12.2 We have a statutory obligation under the above legislation to report to the Serious Organised Crime Agency (SOCA) any reasonable knowledge or suspicion of money laundering. Any such report must be made in strictest confidence. In fulfilment of our obligations neither the firm’s partners or staff may enter into any correspondence or discussions with you regarding such matters.
12.3 The offence of money laundering is defined by section 340(11) of the Proceeds of Crime Act and includes concealing, converting, using or possessing the benefits of any activity that constitutes a criminal offence in the UK. It also includes involvement in any arrangement that facilitates the acquisition, retention, use or control of such a benefit.
12.4 We are obliged by law to report any instances of money laundering to SOCA without your knowledge or consent. In consequence, neither the firms’ principals nor staff may enter into any correspondence or discussions with you regarding such matters.
12.5 We are not required to undertake work for the sole purpose of identifying suspicions of money laundering. We shall fulfil our obligations under the Proceeds of Crime Act 2002 in accordance with the guidance published by the Consultative Committee of Accountancy Bodies.
12.6 We may use electronic checks as part of our identification procedures. We confirm that these electronic checks are not credit checks.

13. General limitation of liability

13.1 We will provide services as outlined in this letter with reasonable care and skill. However, to the fullest extent permitted by law, we will not be responsible for any losses, penalties, surcharges, interest or additional tax liabilities where you or others supply incorrect or incomplete information, or fail to supply any appropriate information or where you fail to act on our advice or respond promptly to communications from us or the tax authorities.
13.2 You will not hold us, the owners of this firm and any staff employed by the firm, responsible, to the fullest extent permitted by law, for any loss suffered by you arising from any misrepresentation (intentional or unintentional) supplied to us orally or in writing in connection with this agreement. You have agreed that you will not bring any claim in connection with services we provide to you against any of the principals or employees personally.
13.3 Our work is not, unless there is a legal or regulatory requirement, to be made available to third parties without our written permission and we will accept no responsibility to third parties for any aspect of our professional services or work that is made available to them.

14. Use of our name in statements or documents issued by you

14.1 You are not permitted to use our name in any statement or document that you may issue unless our prior written consent has been obtained. The only exception to this restriction would be statements or documents that in accordance with applicable law are to be made public.

15. Draft/interim work or oral advice

15.1 In the course of our providing services to you we may provide advice or reports or other work products in draft or interim form. However, final written work products will always prevail over any draft, or interim statements.

16. Advice

16.1 Advice we give you orally should not be relied upon unless we confirm it in writing. We endeavour to record all advice on important matters in writing.
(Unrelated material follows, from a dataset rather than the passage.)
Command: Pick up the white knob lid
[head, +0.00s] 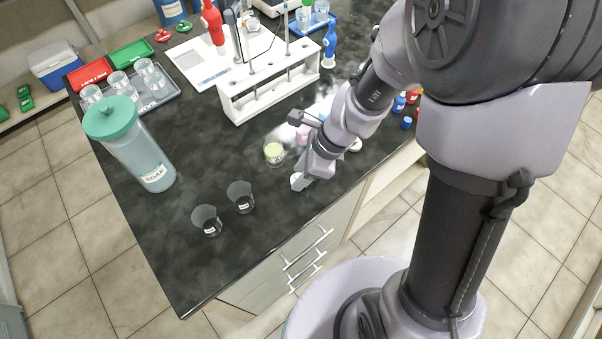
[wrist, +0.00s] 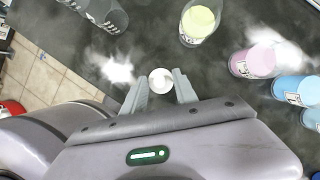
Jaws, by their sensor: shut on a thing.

However if you particularly wish to rely upon oral advice we give you during a telephone conversation or a meeting, you must ask for the advice to be confirmed in writing.
16.2 Unless specifically instructed and agreed in advance we will not assist with the implementation of our advice.

17. Intellectual property rights

17.1 We will retain all copyright in any document prepared by us during the course of carrying out the engagement save where the law specifically provides otherwise.

18. Internal disputes within a client

18.1 If we become aware of a dispute between the parties who own or are in some way involved in the ownership and management of the business, it should be noted that our client is the business and we would not provide information or services to one party without the express knowledge and permission of all parties. Unless otherwise agreed by all parties we will continue to supply information to the registered office for the attention of the directors. If conflicting advice, information or instructions are received from different directors/principals in the business we will refer the matter back to the board of directors and take no further action until the board has agreed the action to be taken.